I'm running a comparison of fish species communities between 6 sites at 3 locations (North, East and West) where the sites either have a reef at them (Yes, No). I found a significant effect through an ANOSIM and PERMANOVA so I did a follow up analysis via a two-way crossed analysis in SIMPER to try to determine which species were contributing to the differences. My SIMPER analysis identified 6 species which explained >70% of the variation between the sites with a reef versus the sites without a reef. The number one species (F0301) contributed 19.55% to the dissimilarity between the two groups. To illustrate this point visually I tried to build some simple bar graphs showing the average number of F0301 at the reef sites versus the non-reef sites but these values were almost identical (mean = 4.15, and 4.16; SE = 0.9, 1.1).

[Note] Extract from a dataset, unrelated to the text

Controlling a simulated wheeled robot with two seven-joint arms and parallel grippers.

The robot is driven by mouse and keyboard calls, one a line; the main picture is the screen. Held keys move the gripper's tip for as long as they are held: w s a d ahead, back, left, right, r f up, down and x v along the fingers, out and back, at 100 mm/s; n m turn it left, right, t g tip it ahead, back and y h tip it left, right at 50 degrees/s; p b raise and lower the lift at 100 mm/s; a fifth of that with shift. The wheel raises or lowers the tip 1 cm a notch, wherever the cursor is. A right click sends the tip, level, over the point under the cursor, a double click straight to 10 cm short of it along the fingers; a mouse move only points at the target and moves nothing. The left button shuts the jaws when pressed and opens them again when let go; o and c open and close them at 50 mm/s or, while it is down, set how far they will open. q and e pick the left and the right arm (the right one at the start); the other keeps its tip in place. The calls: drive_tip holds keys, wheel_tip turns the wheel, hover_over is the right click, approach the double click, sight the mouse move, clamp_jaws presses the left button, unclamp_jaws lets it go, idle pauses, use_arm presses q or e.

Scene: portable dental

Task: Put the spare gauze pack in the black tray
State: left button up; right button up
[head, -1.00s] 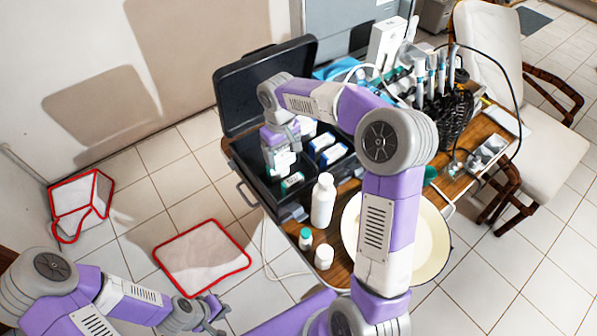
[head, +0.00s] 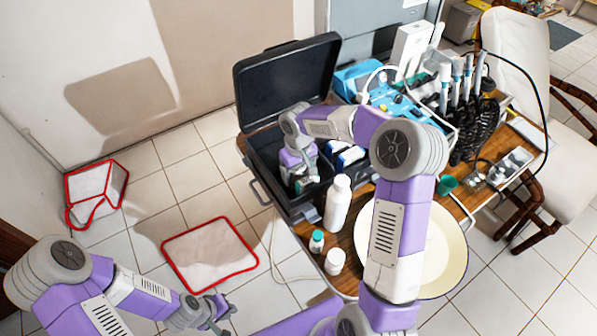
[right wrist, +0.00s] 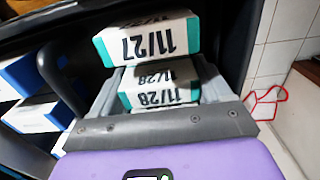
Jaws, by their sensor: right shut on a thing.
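My right gripper (head: 300,176) is low inside the open black case, shut on a white and teal gauze pack. In the right wrist view the pack marked 11/27 (right wrist: 148,38) is at the fingertips and looks like the held one. White and teal packs marked 11/28 (right wrist: 158,84) show behind it, between the fingers. The gripper and arm hide much of this area in the head view. I cannot tell which part of the case is the black tray. My left gripper (head: 217,311) is open and empty over the floor at lower left.
The black case's raised lid (head: 287,82) stands behind my right gripper. Blue and white boxes (head: 350,157) lie beside it. A white bottle (head: 338,203), small jars (head: 334,261) and a cream basin (head: 447,245) crowd the table's front. Handpieces (head: 456,80) stand at right.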

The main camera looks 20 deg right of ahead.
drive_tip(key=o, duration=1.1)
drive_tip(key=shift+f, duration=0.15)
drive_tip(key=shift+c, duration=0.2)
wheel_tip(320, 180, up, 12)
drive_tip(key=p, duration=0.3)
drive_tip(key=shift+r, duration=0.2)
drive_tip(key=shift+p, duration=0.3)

What is happening here? I have tried controlling for location, and running a paired T-test but there's still no difference between the raw values. However the SIMPER analyses appear legitimate-- an NMDS plot appears to show a higher concentration of species F0301 in the no reef group, and F0301 is the only species that has a correlation factor > 0.6.

All tests were run in PRIMER V7

  • $\begingroup$ You've compared the number of F0301, but have you tried comparing the proportional abundance? i.e. the number of F0301 might be similar between different sites, but if total diversity is lower in one type of site then the proportion of species that are F0301 will be higher. Remember that the NMDS is based on distances between sites, where as your t-tests are looking at the raw numbers. What distance measure did you use - Bray-Curtis? $\endgroup$
    – rw2
    Commented Jan 18, 2021 at 11:38
  • $\begingroup$ @rw2 I reran it with the proportional abundances and the values are as close to identical as you can get (mean = 0.21214, 0.21214; SE = 0.034, 0.029), and yes I am using a Bray-Curtis dissimilarity index. $\endgroup$
    – Dugan
    Commented Jan 18, 2021 at 15:47
  • $\begingroup$ @rw2 I also get similar results if I determine the rank of the species abundances and compare those between the reef versus non-reef group: (mean = 2.99, 2.91; SE = 0.38, 0.41) $\endgroup$
    – Dugan
    Commented Jan 18, 2021 at 16:05
  • $\begingroup$ I'm coming to the conclusion that SIMPER is just a garbage analysis as was highlighted by Warton et al. in their paper: "Distance-based multivariate analyses confound location and dispersion effects" $\endgroup$
    – Dugan
    Commented Jan 18, 2021 at 19:35
  • $\begingroup$ Yes, it could be that - it's difficult to be sure without seeing the data. Maybe you could try using Joint Species Distribution Modelling, if your number of species/sites is not too high. $\endgroup$
    – rw2
    Commented Jan 20, 2021 at 15:01

1 Answer 1


After extensive research I figured out what the issue was-- essentially there's an interaction effect that's taking place where species F0301 is more common at island sites at the North and East locations, but more common at non-island sites in the Western locations-- this is partially explained by a lack of nearby alternative habitat at the North and East locations which forces a tighter association with the island sites. Unfortunately SIMPER doesn't flag interaction effects well, so it was easy to miss. Also, there are lots of issues with SIMPER overall in that it can only detect significant species when they're relatively abundant, and there's a significant amount of variation in the number of individuals sampled between sites. This stems from the fact that SIMPER, like PERMANOVA attempts to condense species interactions to a single string of numbers to facilitate computation of all of the possible permutations-- this is because this method was developed in the 80's when computing power was significantly lower. The latest approach uses a permutation of the whole matrix using a general linear mixed model for multivariate data and analyzes all possible species/species correlations. It's quick and easy to set up in R through the mvabund package, and if you run a follow up multivariate ANOVA you can analyze the effect of each factor (e.g., location, presence of a reef and the interaction effect between the two) on each species, which prevents possible confusion about how each factor is affecting the species.